Il traite aussi bien ses moeurs des oiseaux de mer et des cétacés, que des caractéristiques physique du byssus de moule ou  des mutations de tous ceux qui peuplent la mer et l'estran. Vous y retrouverez quelques unes des histoires que j'ai déjà racontées ici, mais j'en ai appris des tonnes, il va devenir un  livre de référence pour mes prochains billets. La plume est alerte et drôle, une quintessence du gai savoir comme je l'aime, parfois truculente et se laissant aller à des jeux de mots que franchement, je me demande si je les oserais, et pourtant je ne vous épargne pas!

Rien que le titre du livre que j'ai lu d'une traite en une nuit, en est un. Ce titre surgit dans le corps de l'ouvrage, en dernière partie, lorsqu'il consacre un gros chapitre à la destruction de l'espace maritime.
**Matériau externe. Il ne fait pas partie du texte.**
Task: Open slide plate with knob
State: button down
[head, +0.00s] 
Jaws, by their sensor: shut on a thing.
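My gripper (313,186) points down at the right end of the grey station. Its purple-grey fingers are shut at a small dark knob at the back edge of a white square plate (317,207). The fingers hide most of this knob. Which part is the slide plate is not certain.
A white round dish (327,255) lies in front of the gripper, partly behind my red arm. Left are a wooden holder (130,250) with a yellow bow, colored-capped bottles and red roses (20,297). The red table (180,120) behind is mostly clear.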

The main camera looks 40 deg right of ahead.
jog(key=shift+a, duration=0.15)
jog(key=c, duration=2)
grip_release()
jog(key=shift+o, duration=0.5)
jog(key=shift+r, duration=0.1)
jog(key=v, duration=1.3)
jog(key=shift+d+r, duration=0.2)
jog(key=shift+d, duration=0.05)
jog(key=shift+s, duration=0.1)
Son approche du sujet est juste de mon point de vue, elle n'est pas culpabilisante, elle évoque des solutions globales d'ordre inter-étatiques, tout en conseillant des gestes quotidiens que nous autres consommateurs de produits de la mer ou simples promeneurs de l'estran, ferions bien de transformer en habitudes.

Ô sole mio

Oui, c'est bon la sole grillée, mais pour rester dans la gamme, elle n'est qu'à demi  facile à dorer la sole. Puisqu'il est désormais convenu (et imprimé) qu'on a le droit aux giochi di parole pour évoquer les animaux marins, j'aurais bien envie de vous interpréter un concerto en sole meunière, mais sachons limiter nos ambition, le poisson est déjà suffisamment gros à avaler.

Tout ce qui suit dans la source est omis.